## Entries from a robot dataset

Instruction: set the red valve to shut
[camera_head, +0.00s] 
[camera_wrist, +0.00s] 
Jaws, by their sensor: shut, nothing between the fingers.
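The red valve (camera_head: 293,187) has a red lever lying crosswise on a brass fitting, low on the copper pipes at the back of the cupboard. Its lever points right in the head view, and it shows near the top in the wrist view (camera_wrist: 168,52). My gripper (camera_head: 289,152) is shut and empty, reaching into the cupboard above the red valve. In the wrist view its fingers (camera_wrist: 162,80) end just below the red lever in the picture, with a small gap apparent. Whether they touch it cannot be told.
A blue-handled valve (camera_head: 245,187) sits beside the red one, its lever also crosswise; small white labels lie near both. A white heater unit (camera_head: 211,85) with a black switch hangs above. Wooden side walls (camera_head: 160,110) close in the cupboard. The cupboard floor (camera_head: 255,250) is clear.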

...

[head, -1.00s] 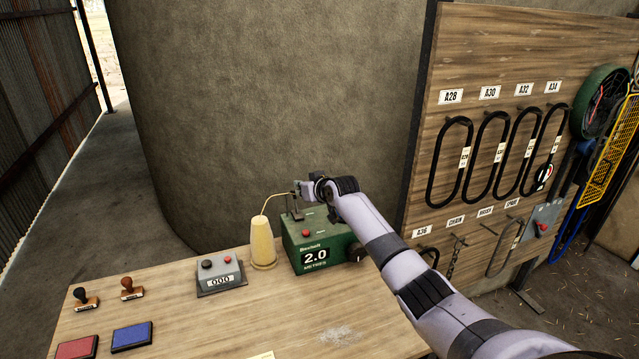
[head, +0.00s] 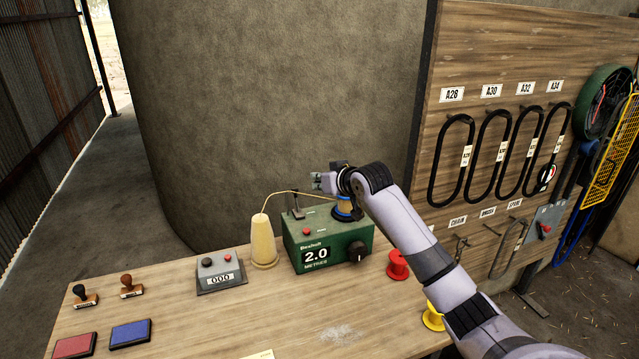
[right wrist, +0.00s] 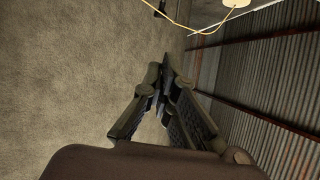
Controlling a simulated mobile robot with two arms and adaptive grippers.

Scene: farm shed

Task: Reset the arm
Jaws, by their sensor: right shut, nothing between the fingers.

## Required work
Look back at the entries above. Retype the line with "Controlling a simulated", the line with "Jaws, by their sensor: right", and all lines in between.

## Answer in full
Controlling a simulated mobile robot with two arms and adaptive grippers.

Scene: farm shed

Task: Reset the arm
Jaws, by their sensor: right shut, nothing between the fingers.

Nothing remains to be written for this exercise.